═════ Record set ═════

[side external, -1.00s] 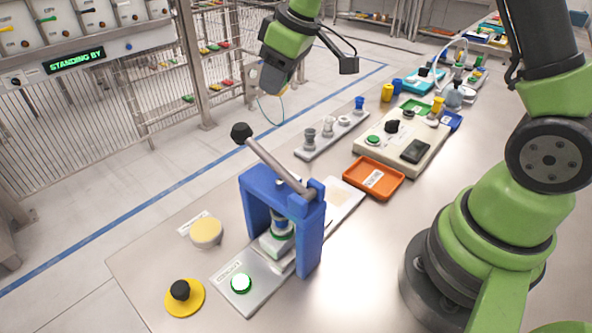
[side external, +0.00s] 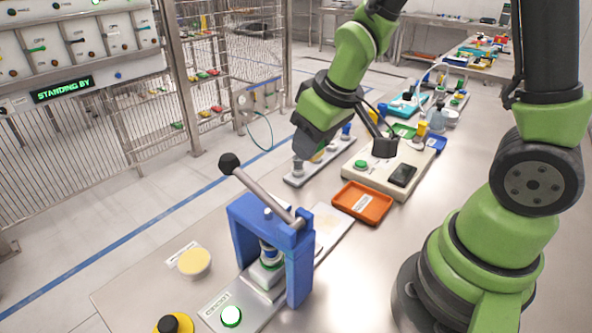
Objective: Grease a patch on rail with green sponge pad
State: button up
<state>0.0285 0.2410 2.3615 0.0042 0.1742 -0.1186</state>
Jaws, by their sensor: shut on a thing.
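My gripper (side external: 312,148) is a dark block at the end of the green arm, pointing down over the grey cup strip (side external: 293,181). Its jaws are shut on a thing that is too small and hidden to make out, so I cannot see whether it is the green sponge pad. A small yellowish spot shows just below the gripper, against the strip. A shallow round dish with a pale yellow top (side external: 194,262) stands at the front left. No part is clearly recognizable as the rail; a pale plate (side external: 333,222) lies behind the blue press.
The blue lever press (side external: 299,270) stands in front, its lever rising left. An orange tray (side external: 362,203) and a beige fixture (side external: 384,180) with a black device lie right of the gripper. A yellow disc with a black knob (side external: 171,325) is at the front edge.

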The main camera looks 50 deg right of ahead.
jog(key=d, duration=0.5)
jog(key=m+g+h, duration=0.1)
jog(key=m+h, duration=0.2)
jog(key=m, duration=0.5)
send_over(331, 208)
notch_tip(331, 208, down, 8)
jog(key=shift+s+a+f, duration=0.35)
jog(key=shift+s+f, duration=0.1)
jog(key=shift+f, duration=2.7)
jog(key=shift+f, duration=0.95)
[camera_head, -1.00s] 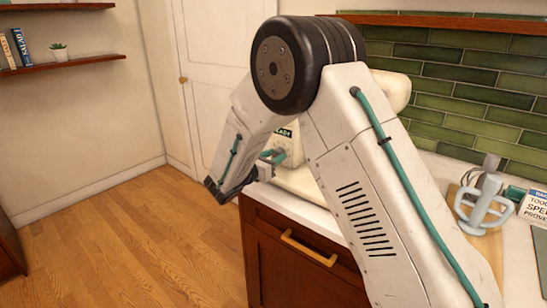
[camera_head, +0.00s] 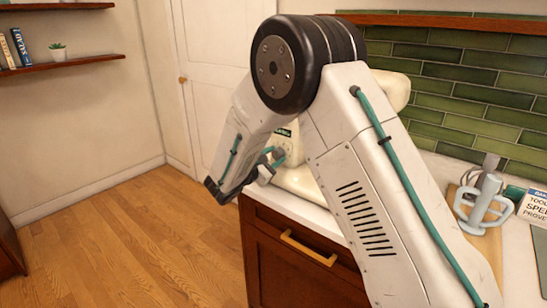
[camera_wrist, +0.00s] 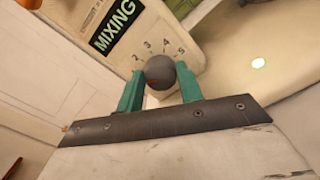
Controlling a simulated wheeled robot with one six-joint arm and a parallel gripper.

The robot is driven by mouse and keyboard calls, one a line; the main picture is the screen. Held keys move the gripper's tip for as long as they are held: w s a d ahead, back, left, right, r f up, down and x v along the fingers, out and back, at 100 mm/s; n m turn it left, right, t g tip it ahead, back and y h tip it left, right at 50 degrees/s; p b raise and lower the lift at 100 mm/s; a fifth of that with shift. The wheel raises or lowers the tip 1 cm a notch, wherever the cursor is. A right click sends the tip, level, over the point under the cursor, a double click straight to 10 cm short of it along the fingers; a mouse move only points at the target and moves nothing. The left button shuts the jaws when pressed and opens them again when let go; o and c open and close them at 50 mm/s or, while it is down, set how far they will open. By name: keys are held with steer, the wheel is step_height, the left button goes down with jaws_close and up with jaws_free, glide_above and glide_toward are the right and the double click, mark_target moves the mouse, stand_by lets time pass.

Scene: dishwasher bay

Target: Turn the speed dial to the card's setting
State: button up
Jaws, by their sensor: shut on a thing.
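The speed dial is a round dark grey knob (camera_wrist: 160,71) on the cream mixer (camera_wrist: 205,20), with a faint reddish mark. Numbers 2, 3, 4 and 5 show in an arc above it; any others are hidden. My gripper (camera_wrist: 160,83) has its two teal fingers on either side of the knob, shut on it. It also shows in the head view (camera_head: 268,163), at the mixer's front, which my arm mostly covers. The card (camera_head: 534,205) stands at the far right, cut off by the picture's edge; its setting cannot be read.
A pale blue-grey beater-like tool (camera_head: 482,208) stands on a wooden board near the card. The white counter (camera_head: 301,204) tops a brown cabinet with a brass handle (camera_head: 308,247). Green tiles (camera_head: 470,90) line the wall. The wooden floor (camera_head: 120,245) at left is clear.

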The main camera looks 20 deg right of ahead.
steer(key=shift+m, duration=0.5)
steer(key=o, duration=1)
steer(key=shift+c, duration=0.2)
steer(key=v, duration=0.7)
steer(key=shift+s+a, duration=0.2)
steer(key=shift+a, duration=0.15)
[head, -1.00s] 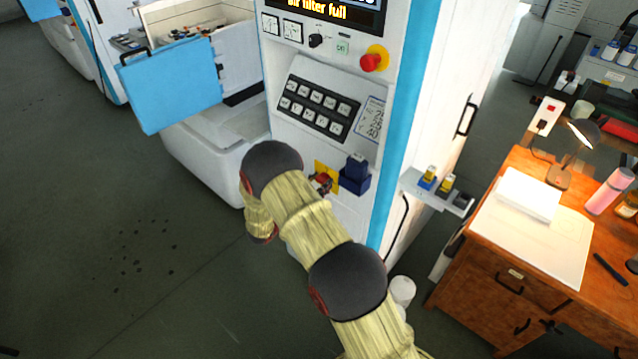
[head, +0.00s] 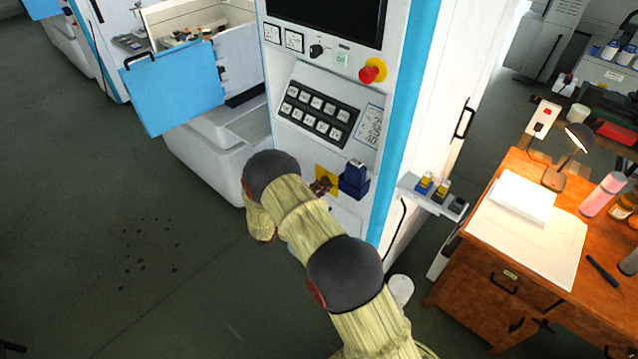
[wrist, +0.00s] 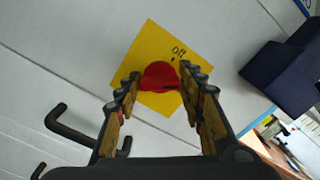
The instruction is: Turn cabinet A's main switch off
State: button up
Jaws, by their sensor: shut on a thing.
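Cabinet A's main switch is a red knob (wrist: 160,77) on a yellow plate (wrist: 148,45) with the word "Off" near its upper corner in the wrist view. My gripper (wrist: 161,86) has its fingers on both sides of the knob and is shut on it. In the head view the yellow plate (head: 320,170) shows on the cabinet's lower front, and my arm hides part of the switch and most of my gripper. The cabinet's screen (head: 330,15) is dark.
A dark blue box (head: 354,182) is mounted just right of the switch; it also shows in the wrist view (wrist: 280,75). Above are a keypad (head: 317,113) and a red emergency button (head: 370,73). A small shelf (head: 420,190) juts from the cabinet's right side.

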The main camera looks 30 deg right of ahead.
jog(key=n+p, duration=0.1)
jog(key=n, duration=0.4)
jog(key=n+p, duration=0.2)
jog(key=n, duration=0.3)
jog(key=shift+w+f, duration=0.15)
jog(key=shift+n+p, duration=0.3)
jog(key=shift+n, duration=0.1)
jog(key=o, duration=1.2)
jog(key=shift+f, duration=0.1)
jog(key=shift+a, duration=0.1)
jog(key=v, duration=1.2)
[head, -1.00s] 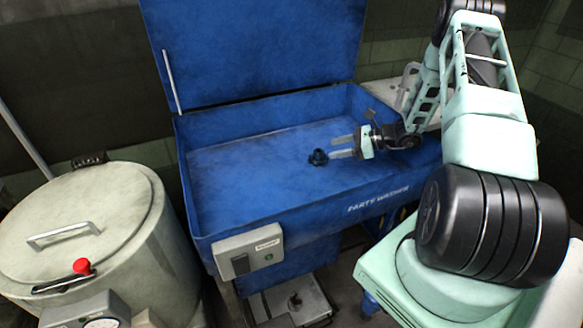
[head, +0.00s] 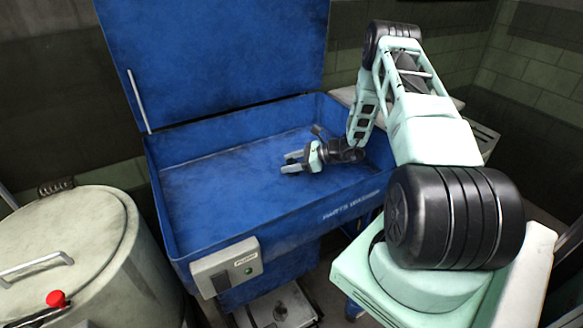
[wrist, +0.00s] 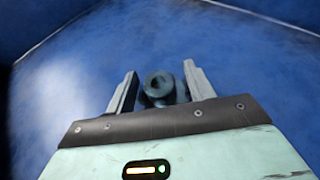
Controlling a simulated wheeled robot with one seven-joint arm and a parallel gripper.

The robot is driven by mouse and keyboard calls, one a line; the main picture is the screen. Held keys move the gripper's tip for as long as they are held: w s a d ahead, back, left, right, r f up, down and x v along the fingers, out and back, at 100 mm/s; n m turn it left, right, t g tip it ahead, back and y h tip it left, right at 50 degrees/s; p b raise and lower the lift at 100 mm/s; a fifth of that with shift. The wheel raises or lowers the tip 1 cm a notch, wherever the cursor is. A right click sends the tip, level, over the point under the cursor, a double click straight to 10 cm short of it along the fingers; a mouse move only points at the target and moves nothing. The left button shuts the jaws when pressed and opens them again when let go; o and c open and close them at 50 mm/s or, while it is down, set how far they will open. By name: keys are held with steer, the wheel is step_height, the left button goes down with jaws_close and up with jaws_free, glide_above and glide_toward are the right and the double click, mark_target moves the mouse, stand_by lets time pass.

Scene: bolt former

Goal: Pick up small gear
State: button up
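The small gear (wrist: 158,90) is a dark, round part with a hole in its middle. In the wrist view it lies between the two fingers of my gripper (wrist: 158,76). A blue gap shows between it and the left finger; whether the right finger touches it I cannot tell. My gripper (head: 287,162) is low inside the blue parts washer (head: 215,190), with its pale fingers spread and pointing left. In the head view I cannot pick out the gear between the fingers.
The washer's walls surround my gripper, and its raised lid (head: 215,55) stands behind. The visible floor of the basin left of my gripper is clear. A control box (head: 227,267) sits on the front. A large pale drum (head: 75,255) stands at the left.

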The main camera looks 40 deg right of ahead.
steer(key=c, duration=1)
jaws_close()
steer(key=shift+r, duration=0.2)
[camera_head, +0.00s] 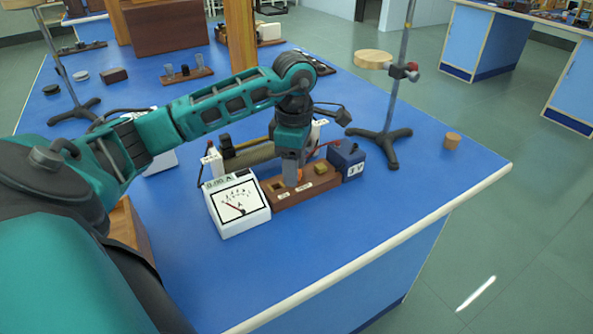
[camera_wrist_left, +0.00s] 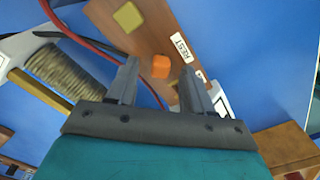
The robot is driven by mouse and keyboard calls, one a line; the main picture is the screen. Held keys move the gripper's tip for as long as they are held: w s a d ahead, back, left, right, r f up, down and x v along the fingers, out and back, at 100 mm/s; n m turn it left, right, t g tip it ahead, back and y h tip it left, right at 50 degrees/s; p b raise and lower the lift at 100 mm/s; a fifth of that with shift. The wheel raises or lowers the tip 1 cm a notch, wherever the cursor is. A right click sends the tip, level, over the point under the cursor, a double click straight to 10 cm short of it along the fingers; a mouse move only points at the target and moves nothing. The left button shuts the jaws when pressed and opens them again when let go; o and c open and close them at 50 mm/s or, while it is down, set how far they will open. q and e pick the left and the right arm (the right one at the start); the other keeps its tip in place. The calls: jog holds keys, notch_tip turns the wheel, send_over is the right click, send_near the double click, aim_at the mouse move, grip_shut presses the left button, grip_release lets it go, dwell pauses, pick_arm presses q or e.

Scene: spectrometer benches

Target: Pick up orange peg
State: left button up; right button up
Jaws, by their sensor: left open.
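The orange peg (camera_wrist_left: 160,66) stands in a brown wooden board (camera_wrist_left: 150,40); in the left wrist view it appears between the open fingertips of my left gripper (camera_wrist_left: 160,70), touching neither. In the head view my left gripper (camera_head: 291,174) points straight down over the board (camera_head: 327,183), and the finger mostly hides the peg, with a bit of orange (camera_head: 299,175) beside it. I cannot tell how far down the fingers reach around it. A yellow-green square peg (camera_wrist_left: 128,17) sits farther along the board. My right gripper is not in view.
An analog meter (camera_head: 240,205) stands at the board's left end and a blue 3 V battery box (camera_head: 346,160) at its right. A wire coil (camera_wrist_left: 62,72) and red wires lie behind. A stand (camera_head: 383,135) rises at back right. The front bench top is clear.

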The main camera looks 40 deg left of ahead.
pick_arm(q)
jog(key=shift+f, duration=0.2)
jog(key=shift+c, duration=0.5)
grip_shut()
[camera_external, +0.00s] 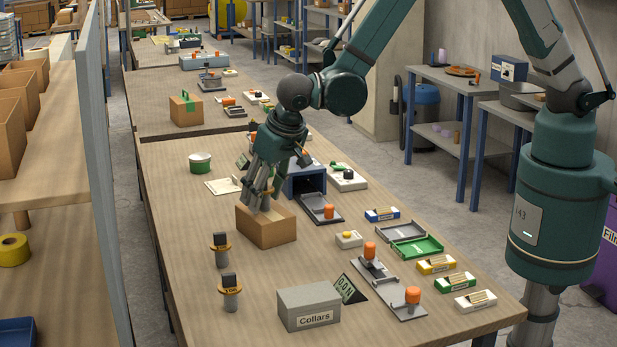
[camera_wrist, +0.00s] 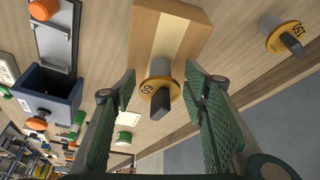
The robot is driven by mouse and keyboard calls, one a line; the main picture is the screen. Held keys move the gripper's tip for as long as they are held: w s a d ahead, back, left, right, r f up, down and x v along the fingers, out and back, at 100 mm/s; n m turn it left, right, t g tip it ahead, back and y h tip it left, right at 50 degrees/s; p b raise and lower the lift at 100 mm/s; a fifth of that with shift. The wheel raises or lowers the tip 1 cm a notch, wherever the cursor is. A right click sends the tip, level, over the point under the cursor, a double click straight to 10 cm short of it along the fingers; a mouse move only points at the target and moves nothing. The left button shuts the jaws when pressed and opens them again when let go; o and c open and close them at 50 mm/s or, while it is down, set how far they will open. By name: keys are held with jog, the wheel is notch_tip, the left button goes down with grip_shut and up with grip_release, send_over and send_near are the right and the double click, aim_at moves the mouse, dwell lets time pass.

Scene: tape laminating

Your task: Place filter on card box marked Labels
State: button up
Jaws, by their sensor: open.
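The card box (camera_external: 268,228) is a brown carton with a pale tape strip on the table. It also shows in the wrist view (camera_wrist: 197,30). No Labels marking is readable. A grey filter with a yellow collar (camera_wrist: 160,85) and dark top appears to stand on the box near its edge. My gripper (camera_external: 263,204) is directly above the box, fingers pointing down. In the wrist view my gripper (camera_wrist: 160,73) is open, with one green finger on each side of the filter and visible gaps. In the external view the fingers mostly hide this filter.
Two similar filters (camera_external: 220,250) (camera_external: 230,291) stand left of the box. A grey Collars box (camera_external: 309,307) is in front. A blue-fronted device (camera_external: 305,178) stands close behind the box, with a green-and-white tin (camera_external: 200,163) at back left. Bare table lies between.

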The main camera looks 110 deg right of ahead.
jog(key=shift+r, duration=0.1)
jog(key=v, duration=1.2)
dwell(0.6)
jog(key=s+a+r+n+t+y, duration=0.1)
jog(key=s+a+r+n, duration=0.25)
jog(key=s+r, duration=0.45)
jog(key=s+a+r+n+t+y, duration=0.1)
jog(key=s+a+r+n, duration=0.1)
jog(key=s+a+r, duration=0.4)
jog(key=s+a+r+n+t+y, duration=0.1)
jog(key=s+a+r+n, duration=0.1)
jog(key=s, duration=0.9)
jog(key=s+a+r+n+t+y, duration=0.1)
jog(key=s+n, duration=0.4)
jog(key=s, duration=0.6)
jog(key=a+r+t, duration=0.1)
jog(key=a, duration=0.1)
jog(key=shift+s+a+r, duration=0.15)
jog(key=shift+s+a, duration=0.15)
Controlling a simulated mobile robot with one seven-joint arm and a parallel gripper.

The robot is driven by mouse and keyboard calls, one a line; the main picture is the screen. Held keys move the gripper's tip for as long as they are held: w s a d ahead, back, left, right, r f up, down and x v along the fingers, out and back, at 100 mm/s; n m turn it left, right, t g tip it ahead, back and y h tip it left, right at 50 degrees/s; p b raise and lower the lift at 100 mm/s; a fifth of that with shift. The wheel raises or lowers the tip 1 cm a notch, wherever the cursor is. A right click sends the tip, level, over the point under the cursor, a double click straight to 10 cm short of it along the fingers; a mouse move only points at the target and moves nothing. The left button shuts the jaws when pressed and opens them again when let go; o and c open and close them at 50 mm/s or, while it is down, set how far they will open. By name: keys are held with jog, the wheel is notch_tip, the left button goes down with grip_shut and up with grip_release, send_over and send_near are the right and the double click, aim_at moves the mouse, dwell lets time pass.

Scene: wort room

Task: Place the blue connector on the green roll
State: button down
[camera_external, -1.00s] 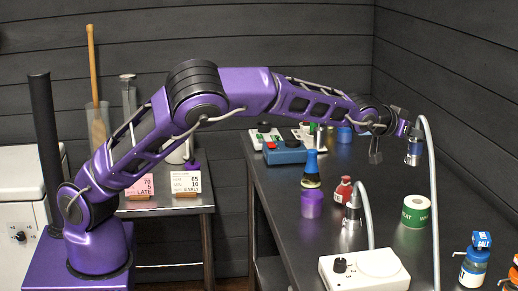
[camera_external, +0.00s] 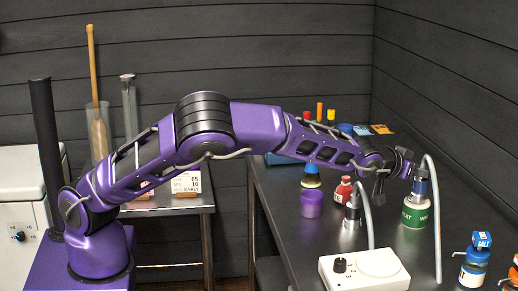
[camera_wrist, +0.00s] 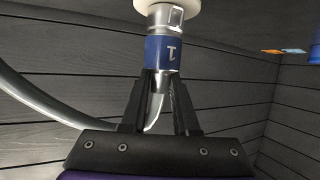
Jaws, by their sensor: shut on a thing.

═════

*What is asked*
Out of the records, collect only those lines that contain the string "joint".

*Result of this task*
Controlling a simulated wheeled robot with one six-joint arm and a parallel gripper.
Controlling a simulated wheeled robot with one seven-joint arm and a parallel gripper.
Controlling a simulated mobile robot with one seven-joint arm and a parallel gripper.

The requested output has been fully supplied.